1. It is tied to v8 (PDFs can run JS, this PDF viewer uses v8 do so - see CJS_Context::RunScript etc), so it would mean bundling 2 JS engines, with all the security downsides of that.
2. This is written in C++. You can sandbox C++ in various ways, but that would still increase the surface area of the browser, compared to pdf.js which only uses things normal web content would use.
3. pdf.js is not just meant to render pdfs, it's also a useful project to push forward the web platform. Areas where pdf.js was slow turned out to be things that were worth optimizing anyhow. This doesn't benefit people viewing pdfs directly, of course, but it's still an interesting aspect of the project.
1. It's not tied to V8.
It uses V8 currently, but:
- The vast majority of the code has nothing to do with JS.
- Almost all of the JS-related PDF code is independent of V8.
- The use of V8 is abstracted out sufficiently via IFXJS_Runtime etc that with a bit more work, a different JS runtime could be easily integrated.
2. You note that C/C++ can be sandboxed, but then claim that it "still increases the surface area of the browser".
This is nonsense: Firefox's 11 million lines of code are also written in C/C++, and should be sandboxed. You don't increase the surface area by also sandboxing the PDF plugin -- either the sandboxing mechanism works or it doesn't.
3. If anything, pdf.js's continued poor performance and operation demonstrates why forcing everyone to operate inside of a JS runtime is incredibly harmful to the web platform's progress.
Adding more C++ to the browser certainly does increase the attack area. Sandboxes that expose enough functionality to run a modern browser engine commonly end up with holes here and there (e.g. the Pwnium vulnerabilities) and it's best to not use them as the only layer of defense; moreover, the sandbox does not fully enforce all of the security properties that the Web platform demands (e.g. cross-origin iframes).
> 3. If anything, pdf.js's continued poor performance and operation demonstrates why forcing everyone to operate inside of a JS runtime is incredibly harmful to the web platform's progress.
As I mentioned before, pdf.js is not as JS bound as you might think. Furthermore, it was written before asm.js existed and doesn't use any asm.js; if pdf.js were JS bound, then asm.js would be a very powerful option to improve performance that would not involve dropping to unsafe native code.

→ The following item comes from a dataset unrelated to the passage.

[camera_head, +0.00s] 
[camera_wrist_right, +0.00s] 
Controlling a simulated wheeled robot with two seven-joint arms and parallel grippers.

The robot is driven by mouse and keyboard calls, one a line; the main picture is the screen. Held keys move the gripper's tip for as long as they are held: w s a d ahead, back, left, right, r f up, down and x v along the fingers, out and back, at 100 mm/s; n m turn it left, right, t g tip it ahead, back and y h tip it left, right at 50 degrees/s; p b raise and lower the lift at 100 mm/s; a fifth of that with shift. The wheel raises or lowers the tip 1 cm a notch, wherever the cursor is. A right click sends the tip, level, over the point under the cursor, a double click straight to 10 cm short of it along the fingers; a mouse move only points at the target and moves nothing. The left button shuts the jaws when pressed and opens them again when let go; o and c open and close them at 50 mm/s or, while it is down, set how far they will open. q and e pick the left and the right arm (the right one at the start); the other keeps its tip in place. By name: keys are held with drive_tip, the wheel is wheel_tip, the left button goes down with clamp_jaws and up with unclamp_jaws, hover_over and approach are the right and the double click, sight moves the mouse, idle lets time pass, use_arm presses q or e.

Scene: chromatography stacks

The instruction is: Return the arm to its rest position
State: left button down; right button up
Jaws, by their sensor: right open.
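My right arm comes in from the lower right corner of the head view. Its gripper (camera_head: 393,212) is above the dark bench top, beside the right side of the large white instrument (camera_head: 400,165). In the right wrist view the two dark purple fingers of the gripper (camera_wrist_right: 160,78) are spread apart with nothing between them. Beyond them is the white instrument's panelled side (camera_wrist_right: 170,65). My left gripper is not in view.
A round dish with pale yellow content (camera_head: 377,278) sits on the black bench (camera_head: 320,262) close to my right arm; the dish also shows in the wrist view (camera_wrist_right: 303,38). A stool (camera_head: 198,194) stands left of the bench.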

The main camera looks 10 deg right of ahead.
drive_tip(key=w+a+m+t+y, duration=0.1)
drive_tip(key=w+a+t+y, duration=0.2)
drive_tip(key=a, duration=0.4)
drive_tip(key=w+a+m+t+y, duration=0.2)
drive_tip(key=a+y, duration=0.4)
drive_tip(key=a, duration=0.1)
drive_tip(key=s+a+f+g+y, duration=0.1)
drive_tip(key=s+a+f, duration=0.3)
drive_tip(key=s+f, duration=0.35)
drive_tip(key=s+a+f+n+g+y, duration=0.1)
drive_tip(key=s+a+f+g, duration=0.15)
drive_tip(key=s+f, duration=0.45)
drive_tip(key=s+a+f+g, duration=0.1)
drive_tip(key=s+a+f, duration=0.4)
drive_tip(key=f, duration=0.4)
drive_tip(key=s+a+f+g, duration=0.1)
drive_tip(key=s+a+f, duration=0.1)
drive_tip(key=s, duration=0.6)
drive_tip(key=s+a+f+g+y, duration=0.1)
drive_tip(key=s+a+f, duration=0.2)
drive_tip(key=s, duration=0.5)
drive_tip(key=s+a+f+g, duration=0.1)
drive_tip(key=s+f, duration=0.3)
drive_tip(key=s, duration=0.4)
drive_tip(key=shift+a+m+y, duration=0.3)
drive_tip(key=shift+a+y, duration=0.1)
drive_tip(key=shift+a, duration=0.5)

Creating yet another sandbox seems silly, and NaCl hasn't been hit by pwnium, it's only been a stepping stone to the renderer (I'll let comex dive into details here!)
It's just an OS sandbox currently. pdfium previously worked with NaCl, with a non-V8 JS VM (work done by Bill Budge). V8-on-NaCl used to work, I think it may have bitrotted since then, but it used NaCl's dyncode modify API to do PIC. The GC moves code too, so extra page permissions need to be changed when that's done, but I think that's the extent of code modification that needs to be handled for a JS JIT to work on NaCl (on top of the sandboxing).
I don't like the DRM sandbox anyhow; it's unfortunate that DRM was added to the Web, forcing a DRM module at all (speaking for myself, not my employer).
I understand the feeling about DRM, but given that sandboxed DRM is going to happen I'd hope that the best efforts possible are put in to make users safe. Good sandboxing seems the right way to go. I'm not any kind of a security expert, but jschuh seems to think the current sandbox isn't sufficient:
I hope the right improvements go into tightening the DRM sandbox :)
I like the concept of pdf.js, but it's still significantly slower, and thus provides a worse experience to the user, than native viewers.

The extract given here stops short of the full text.